The static and dynamic results of Tables IX and X clearly indicate the slight degradation in network performance when the router radix is reduced. However, the degradation in performance is minimal and can be observed that reducing router radix achieves significant reduction in network power.
In Figure 4 , the synthesized NoCs using the integrated mapping and synthesis technique for the 16-core VOPD application have been illustrated for different router radices. The graph of change in APD and network power with respect to router radix for the 128-core G5 application (generated using the TGFF tool [Dick et al. 1998 ]) is illustrated in Figure 5 .

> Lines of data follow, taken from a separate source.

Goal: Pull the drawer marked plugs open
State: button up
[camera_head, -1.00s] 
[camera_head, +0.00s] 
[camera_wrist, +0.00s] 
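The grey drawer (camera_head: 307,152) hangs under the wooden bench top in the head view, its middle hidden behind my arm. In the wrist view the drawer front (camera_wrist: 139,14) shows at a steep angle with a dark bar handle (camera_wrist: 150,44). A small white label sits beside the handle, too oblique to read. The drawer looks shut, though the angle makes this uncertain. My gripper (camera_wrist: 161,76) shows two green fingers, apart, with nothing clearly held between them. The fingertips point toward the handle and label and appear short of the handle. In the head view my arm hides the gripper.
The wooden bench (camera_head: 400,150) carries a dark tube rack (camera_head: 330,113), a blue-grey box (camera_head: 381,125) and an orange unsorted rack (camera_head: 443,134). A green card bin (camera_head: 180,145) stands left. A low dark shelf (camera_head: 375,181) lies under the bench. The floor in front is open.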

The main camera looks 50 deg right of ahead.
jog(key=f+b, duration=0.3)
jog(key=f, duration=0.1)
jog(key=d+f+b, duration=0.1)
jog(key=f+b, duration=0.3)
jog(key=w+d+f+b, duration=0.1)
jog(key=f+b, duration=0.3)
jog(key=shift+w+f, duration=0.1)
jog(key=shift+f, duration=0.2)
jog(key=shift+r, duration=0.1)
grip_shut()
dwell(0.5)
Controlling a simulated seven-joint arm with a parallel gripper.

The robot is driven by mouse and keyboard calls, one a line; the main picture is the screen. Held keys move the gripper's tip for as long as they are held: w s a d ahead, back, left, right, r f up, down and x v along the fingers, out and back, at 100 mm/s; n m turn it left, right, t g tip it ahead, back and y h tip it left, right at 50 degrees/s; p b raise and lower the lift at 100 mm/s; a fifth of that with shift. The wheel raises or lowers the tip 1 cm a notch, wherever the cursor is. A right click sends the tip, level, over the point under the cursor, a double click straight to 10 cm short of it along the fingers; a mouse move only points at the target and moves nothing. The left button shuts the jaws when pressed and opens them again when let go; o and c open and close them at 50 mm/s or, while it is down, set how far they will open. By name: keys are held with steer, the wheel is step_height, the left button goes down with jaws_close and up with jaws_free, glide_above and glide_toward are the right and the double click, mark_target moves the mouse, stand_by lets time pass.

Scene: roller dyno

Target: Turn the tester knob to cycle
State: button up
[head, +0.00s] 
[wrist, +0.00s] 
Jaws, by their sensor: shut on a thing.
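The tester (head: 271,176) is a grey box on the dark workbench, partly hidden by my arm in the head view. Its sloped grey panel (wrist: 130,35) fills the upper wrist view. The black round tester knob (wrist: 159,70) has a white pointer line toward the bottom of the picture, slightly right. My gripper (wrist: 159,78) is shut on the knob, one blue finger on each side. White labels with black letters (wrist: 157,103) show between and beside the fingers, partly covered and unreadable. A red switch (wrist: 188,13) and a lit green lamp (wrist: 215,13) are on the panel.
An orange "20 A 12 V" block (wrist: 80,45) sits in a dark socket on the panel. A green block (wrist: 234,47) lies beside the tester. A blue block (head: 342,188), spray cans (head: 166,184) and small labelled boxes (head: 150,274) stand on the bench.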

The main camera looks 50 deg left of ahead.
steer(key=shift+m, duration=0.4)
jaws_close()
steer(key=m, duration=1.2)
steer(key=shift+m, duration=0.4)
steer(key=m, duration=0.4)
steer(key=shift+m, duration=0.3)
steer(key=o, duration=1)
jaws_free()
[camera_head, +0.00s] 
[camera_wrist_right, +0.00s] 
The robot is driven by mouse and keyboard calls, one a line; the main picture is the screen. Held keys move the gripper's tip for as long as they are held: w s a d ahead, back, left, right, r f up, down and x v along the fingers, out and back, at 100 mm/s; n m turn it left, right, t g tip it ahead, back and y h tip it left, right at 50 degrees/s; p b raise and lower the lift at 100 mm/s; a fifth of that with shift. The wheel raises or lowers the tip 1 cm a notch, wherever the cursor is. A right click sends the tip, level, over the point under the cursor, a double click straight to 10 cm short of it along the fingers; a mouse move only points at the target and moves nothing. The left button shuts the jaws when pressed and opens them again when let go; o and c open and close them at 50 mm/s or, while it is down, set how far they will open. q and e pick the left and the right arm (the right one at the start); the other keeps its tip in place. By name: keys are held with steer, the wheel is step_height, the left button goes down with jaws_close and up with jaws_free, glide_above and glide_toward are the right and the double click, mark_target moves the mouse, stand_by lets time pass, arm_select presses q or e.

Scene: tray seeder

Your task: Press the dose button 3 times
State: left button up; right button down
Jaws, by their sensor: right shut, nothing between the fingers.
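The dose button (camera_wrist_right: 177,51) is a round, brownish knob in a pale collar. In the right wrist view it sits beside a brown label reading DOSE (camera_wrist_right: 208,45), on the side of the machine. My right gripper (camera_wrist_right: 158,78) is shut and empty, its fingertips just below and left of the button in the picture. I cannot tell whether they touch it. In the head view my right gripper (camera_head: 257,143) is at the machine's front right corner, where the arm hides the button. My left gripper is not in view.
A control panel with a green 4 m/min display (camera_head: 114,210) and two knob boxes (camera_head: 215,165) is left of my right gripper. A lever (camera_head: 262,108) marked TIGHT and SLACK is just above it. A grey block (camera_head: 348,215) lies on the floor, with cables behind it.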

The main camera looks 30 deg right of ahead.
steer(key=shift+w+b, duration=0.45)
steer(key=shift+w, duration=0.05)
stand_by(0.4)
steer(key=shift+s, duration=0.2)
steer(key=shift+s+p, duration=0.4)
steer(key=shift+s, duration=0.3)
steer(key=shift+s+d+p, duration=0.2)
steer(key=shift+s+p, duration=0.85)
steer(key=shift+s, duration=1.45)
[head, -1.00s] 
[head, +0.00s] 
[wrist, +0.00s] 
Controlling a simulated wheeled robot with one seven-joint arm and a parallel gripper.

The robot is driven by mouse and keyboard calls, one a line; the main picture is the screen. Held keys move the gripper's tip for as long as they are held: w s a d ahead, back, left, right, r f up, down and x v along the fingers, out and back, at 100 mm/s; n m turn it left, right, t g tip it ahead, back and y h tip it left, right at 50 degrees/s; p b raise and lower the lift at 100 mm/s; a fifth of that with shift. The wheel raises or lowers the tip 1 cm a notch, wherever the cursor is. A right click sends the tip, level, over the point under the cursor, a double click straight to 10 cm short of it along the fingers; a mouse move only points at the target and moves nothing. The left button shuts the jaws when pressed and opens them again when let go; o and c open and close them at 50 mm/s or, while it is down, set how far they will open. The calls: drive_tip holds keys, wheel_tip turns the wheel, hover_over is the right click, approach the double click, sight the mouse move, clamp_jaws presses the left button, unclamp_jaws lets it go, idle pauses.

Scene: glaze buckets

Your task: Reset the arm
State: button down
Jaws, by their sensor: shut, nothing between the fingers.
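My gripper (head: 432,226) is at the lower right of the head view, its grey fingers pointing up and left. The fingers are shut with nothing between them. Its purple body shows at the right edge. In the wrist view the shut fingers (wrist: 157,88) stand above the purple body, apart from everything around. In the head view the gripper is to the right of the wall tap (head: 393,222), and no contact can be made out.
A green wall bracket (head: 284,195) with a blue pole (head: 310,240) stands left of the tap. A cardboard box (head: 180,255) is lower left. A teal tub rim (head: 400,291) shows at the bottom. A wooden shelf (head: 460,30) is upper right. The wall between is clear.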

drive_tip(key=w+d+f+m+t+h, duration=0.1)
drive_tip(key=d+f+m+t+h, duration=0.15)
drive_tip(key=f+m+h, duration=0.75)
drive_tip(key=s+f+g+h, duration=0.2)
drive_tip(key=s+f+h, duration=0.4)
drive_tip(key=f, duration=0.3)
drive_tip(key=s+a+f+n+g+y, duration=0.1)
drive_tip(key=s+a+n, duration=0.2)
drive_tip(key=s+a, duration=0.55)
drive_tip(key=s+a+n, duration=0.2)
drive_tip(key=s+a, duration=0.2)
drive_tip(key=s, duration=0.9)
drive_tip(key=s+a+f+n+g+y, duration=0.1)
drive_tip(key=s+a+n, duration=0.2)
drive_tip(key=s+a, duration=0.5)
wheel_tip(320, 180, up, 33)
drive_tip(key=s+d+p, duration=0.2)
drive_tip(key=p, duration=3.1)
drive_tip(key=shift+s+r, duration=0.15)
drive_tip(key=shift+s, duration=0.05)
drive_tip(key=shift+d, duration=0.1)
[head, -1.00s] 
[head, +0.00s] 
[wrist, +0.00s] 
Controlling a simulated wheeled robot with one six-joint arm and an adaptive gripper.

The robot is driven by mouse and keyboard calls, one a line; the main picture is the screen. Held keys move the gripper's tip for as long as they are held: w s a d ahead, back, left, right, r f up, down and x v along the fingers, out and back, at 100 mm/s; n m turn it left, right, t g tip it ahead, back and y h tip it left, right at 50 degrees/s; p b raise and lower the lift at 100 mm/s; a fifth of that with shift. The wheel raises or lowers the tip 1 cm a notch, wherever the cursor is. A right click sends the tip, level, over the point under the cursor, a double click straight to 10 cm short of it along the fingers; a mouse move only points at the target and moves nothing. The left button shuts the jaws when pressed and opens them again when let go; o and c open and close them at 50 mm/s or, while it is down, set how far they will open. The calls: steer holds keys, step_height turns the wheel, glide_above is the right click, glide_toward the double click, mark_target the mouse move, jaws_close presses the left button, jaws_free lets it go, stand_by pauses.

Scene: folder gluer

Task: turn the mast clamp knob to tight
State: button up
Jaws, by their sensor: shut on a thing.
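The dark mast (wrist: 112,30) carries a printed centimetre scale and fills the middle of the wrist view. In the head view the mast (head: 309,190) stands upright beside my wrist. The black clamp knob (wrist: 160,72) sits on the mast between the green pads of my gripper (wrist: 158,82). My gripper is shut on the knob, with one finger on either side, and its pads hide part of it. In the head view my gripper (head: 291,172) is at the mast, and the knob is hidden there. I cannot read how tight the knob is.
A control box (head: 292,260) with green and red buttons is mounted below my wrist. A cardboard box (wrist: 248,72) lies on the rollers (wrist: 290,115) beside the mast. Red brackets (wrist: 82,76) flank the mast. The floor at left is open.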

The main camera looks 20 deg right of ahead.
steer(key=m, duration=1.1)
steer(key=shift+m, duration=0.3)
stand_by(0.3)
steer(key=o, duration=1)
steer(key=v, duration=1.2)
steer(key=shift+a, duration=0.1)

CONCLUSION AND FUTURE WORK
Express channel-based NoCs have emerged as a viable alternative to solve the inherent deficiencies of a mesh-based NoC. In this article, an efficient constructive heuristic has been proposed for both the application mapping problem and the semicustom NoC synthesis problem for express channel-based networks. The proposed method outperforms the previously proposed TRAM approach [Zhu et al. 2014] . The constructive heuristic effectively maps highly communicating cores close to each other, thus providing a mapping solution with significantly lower APD and minimizing the number of turns. The integrated mapping and synthesis technique provides for simultaneous mapping and link synthesis based on the router radix restrictions set by the designer. The constructive nature of the approach favors link addition between highly communicating cores when the radix is restricted. This minimizes degradation in performance due to system design constraints. Significant power savings have also been obtained using the proposed approach. This work can be extended to other topologies such as 3D NoCs and topologies using application-specific routing techniques. The addition of network congestion models in the cost function can also be done to make the proposed technique congestion aware.